CynLr, a robotics deep-tech startup building visual object intelligence for industrial robots, has raised a seed round of funding of ₹5.5 crore from two venture capital investors, Speciale Invest and Arali Ventures, the Centre for Incubation, Innovation and Entrepreneurship (CIIE) of IIM-Ahmedabad, and an individual investory, Dr Vijay Kedai.

The vision of the start-up, formerly known as Vyuti Systems Pvt Ltd, is to provide manufacturing companies looking to automate manual labour with a universal machine-vision enabled robot platform that can sense the clutter of the real-world and manipulate objects as well as humans do.
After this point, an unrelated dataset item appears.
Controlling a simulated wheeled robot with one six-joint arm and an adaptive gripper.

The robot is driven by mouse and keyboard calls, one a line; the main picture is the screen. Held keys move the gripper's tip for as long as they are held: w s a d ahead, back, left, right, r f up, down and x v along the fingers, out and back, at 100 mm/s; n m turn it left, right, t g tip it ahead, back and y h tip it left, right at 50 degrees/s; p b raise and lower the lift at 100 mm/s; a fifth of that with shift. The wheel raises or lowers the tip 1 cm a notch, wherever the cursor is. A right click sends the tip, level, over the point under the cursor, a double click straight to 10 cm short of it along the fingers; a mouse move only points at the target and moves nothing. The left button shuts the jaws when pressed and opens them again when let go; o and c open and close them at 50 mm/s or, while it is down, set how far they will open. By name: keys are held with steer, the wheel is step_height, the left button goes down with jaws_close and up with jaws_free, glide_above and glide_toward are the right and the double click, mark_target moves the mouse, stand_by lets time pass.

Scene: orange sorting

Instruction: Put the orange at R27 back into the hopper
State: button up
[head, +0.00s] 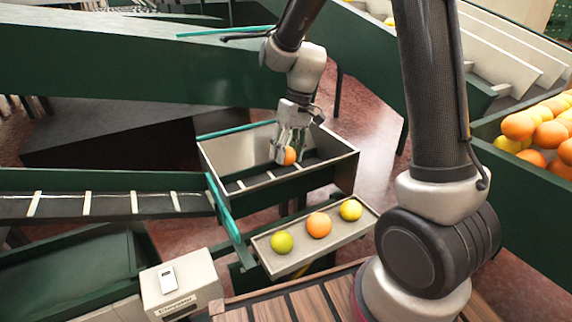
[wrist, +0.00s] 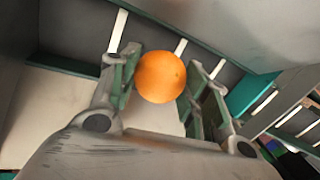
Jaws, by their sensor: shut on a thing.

CynLr (pronounced “sign-lur”) was founded by N A Gokul and Nikhil Ramaswamy in 2015, who were earlier colleagues at the test and automation giant, National Instruments (NI). Gokul was a specialist in Machine Vision and Embedded Systems while Nikhil was a Key Accounts & Territory manager, with four years of experience each. They had together mapped out the glaring gaps in machine vision domain which till date has worked only for object identification but is heavily deficient for object manipulation applications.

Over the 4 years since inception, the founders have executed over 30 custom engineered, machine vision based robotic solutions for large manufacturing customers with hundred per cent attempt-to-success rate and have bootstrapped a sustainable business.

The founders are now aiming to productise their technology. CynLr plans to go-to-market with a single universal vision guided pick-orient-place robot platform capable of handling varied types of objects. Manufacturing customers can now rapidly deploy robots using the CynLr platform, without having to worry about custom designed fixtures and positioning systems which are currently mandatory for every robot deployment.

A press release from CynLr notes that despite years of advances in automation, manual labour still constitutes 31 per cent of time spent by world labour force as per a McKinsey study and is one of the hardest tasks to automate today. This is because of the sheer unpredictability in the way objects are present in the real world.

Industrial Robots today are blind and deploying them successfully requires expensive custom set-ups to structure the objects to be picked. So much that the costs incurred in deploying a robot today is several times the cost of purchasing the robot itself and it also takes 3-6 months to accomplish.

“The ability of robots to understand the objects especially in clutter and randomness, to grasp and manipulate with accuracy has been an elusive unsolved problem in robotics till date,” the release said.